Recently I have been teaching a kid at school Ti-Basic. I am now teaching him about optimizing. I made a simple 'game' in 96 bytes but wondering if I could make it smaller. The 'game' moves a '*' around without letting it leave the homescreen boundaries. Yeah I know very simple. Here is what I have:

Code:

:1->A:1->B
:Repeat K=45
:getkey->K
:ClrHome
:Output(B,A,"*
:A+(K=26 and A!=16)-(K=24 and A!=1)->A
:B+(K=34 and B!=8)-(K=25 and B!=1)->B
:End
//!= not equals to

Thanks

Code:

:1->A:1->B
:Repeat K=45
:getkey->K
:ClrHome
:Output(B,A,"*
:A+(Ans=26 and A!=16)-(Ans=24 and A!=1->A
:B+(K=34 and B!=8)-(K=25 and B!=1->B
:End
//!= not equals to

Code:

:1->A:1->B
:Repeat K=45
:ClrHome
:Output(B,A,"*
:getkey->K
:A+(Ans=26 and A!=16)-(Ans=24 and A!=1->A
:B+(K=34 and B!=8)-(K=25 and B!=1->B
:End


Saved two bytes and made a slight speed optimization. I know there is more to be saved but that is what I saw with a quick glance.

Edit: Blue_bear beat me too it, then again I took the time to say what I did.
Oops sorry, I accidentally wrote those closing parentheses... just going off of memory. looking at my code I didn't have those :p
In floating point operations, does "While K-45" save speed over "Repeat K=45"? I know that it saves time and speed in Axe.
I know repeat K=45 is pretty standard.. I have seen Repeat in every program that uses sprite movement. as I understood it, they are the same speed.
Aes_Sedia5 wrote:
I know repeat K=45 is pretty standard.. I have seen Repeat in every program that uses sprite movement. as I understood it, they are the same speed.


In which case Repeat K=45 should be used, as it is more understandable...
What if K is already 45?
Repeat evaluates the conditional at the end of the loop, rather than the beginning. See http://tibasicdev.wikidot.com/repeat. While does it before, so doing "While K-45" could cause the loop to not run. See http://tibasicdev.wikidot.com/while
Repeat loops check their condition at the bottom of the loop instead of at the top like While. Consequently a Repeat loop will always execute at least once, which makes it useful for situations like this where we don't care what K was before the loop.

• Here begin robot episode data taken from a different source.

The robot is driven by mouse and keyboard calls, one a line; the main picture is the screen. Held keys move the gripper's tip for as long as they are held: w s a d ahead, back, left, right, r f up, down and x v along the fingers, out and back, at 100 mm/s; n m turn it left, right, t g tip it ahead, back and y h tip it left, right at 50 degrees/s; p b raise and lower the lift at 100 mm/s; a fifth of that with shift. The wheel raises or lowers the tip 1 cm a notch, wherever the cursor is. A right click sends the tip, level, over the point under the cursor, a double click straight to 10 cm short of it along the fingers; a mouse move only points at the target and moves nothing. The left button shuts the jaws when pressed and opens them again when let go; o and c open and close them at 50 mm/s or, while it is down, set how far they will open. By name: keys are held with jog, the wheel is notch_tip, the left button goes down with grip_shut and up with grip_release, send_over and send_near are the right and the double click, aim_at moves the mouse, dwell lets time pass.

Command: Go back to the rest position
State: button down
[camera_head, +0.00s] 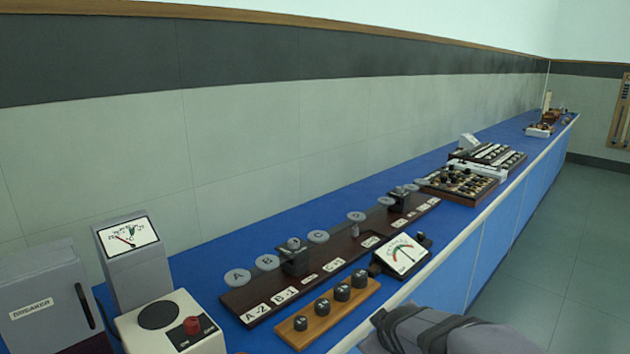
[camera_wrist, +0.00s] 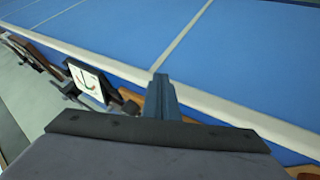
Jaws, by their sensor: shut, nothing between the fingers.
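My gripper (camera_wrist: 160,88) is in the wrist view, its fingers together and empty. The fingers lie across the white bench edge in that picture, and I see no contact with anything. In the head view a grey part of my arm with dark bands (camera_head: 430,330) shows at the bottom right, beside the front edge of the blue bench (camera_head: 215,265). The fingertips cannot be made out clearly there.
A dial meter (camera_head: 400,255) stands near my arm; it also shows in the wrist view (camera_wrist: 88,78). A wooden block with black knobs (camera_head: 328,312) lies nearby. A dark lettered rail, a breaker box (camera_head: 45,300) and a red-knobbed box (camera_head: 170,325) stand left. Floor at right is clear.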

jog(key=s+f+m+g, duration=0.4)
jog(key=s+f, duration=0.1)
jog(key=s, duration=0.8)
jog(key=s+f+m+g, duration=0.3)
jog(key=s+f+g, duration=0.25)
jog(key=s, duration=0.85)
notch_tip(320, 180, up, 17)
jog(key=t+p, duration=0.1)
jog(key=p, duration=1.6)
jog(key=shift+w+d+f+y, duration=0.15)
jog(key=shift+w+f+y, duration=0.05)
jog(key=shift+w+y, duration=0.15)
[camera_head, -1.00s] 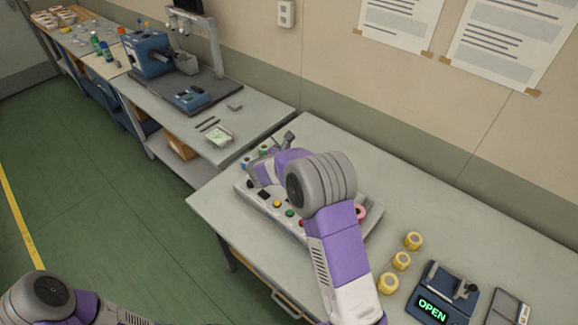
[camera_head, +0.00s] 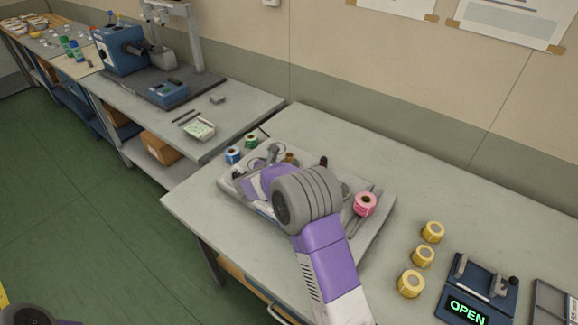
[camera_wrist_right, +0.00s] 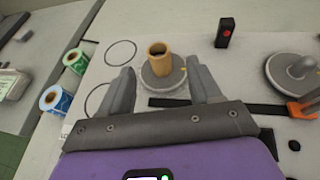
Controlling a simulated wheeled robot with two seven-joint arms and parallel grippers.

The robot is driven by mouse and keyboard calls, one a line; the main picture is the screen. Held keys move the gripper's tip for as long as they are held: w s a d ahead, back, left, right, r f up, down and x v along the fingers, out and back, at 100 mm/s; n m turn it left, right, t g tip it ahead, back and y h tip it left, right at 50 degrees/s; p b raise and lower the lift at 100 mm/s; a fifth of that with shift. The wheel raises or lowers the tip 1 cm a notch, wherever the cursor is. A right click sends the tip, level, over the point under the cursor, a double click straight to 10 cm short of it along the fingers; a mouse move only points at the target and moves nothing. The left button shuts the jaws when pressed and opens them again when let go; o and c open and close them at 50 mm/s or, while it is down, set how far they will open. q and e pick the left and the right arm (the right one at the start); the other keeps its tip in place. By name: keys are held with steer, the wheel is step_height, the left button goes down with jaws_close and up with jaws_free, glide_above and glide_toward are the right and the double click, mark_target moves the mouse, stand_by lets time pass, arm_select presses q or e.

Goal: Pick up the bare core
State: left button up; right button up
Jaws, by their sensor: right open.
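The bare core (camera_wrist_right: 159,60) is a short tan tube. In the right wrist view it stands upright on a round grey disc (camera_wrist_right: 177,81). In the head view a small brown piece just beyond my right gripper appears to be the core (camera_head: 291,158). My right gripper (camera_wrist_right: 162,86) is open, with one grey finger on each side of the disc's near part. The core lies ahead of and between the fingertips; no contact shows. In the head view my right gripper (camera_head: 273,154) is over the pale board, partly hidden by my wrist. My left gripper is out of view.
Blue (camera_wrist_right: 55,99) and green (camera_wrist_right: 76,61) label rolls stand left of the core. A black block with a red button (camera_wrist_right: 225,33) and a spindle disc (camera_wrist_right: 292,71) stand to the right. A pink roll (camera_head: 365,204), yellow rolls (camera_head: 423,256) and an OPEN-display device (camera_head: 483,290) are farther right.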

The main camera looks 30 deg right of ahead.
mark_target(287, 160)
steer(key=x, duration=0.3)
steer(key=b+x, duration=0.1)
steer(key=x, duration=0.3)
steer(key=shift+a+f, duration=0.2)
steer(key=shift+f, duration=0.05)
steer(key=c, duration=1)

EDIT: Cemetech needs a Ninja notifier like Omni has Laughing
Yeah the getkey resets K to zero the first time through. I tried while loop, and a for( loop the latter taking the most bytes.

Code:

:for(K,0,45
:getkey->K
:end
Indeed, that's a quite clever way to do it, but sadly not sufficiently optimal for all its slyness. I know I'm beating my own drum too much about this, but I feel I wrote up a fairly thorough guide to optimization as Chapter 10 of my book, and I detailed things like the differences between While and Repeat and the proper places to use each. At any rate, I'd say that the code as presented is a quite nice little program, and about as optimized as you'd want to or be able to get for something like this.
This is a little more optimised:

Code:

:1→A:1→B
:Repeat K=45
:getKey→K
:If Ans                      ;Added this in so as not to be blinking so much.
:ClrHome
:Output(B,A,"*
:max(1,min(16,A+(K=26)-(K=24→A
:max(1,min(8,B+(K=34)-(K=25→B
:End
Mmm, that is indeed better. I had held off on the min-max form for the sake of possible confusion, but you're absolutely right that it's smaller. Out of curiosity, have you checked what the relative speed of that is? In this case I'd expect it to be a negligible difference, I suppose.
I don't have the timings, but I do imagine it is negligible. min() and max() are fairly fast to compute.
hmmm, I have never used max( or min( before. What is the syntax?
zeldaking wrote:
hmmm, I have never used max( or min( before. What is the syntax?
min(X,Y) will find and return the smaller of X and Y; max(X,Y) will find and return the larger of X and Y. If you work with lists instead, min({a,b,c,...z}) or min(L1) will return the smallest value of the list, and symmetrically, max(list) will return the largest value in the list.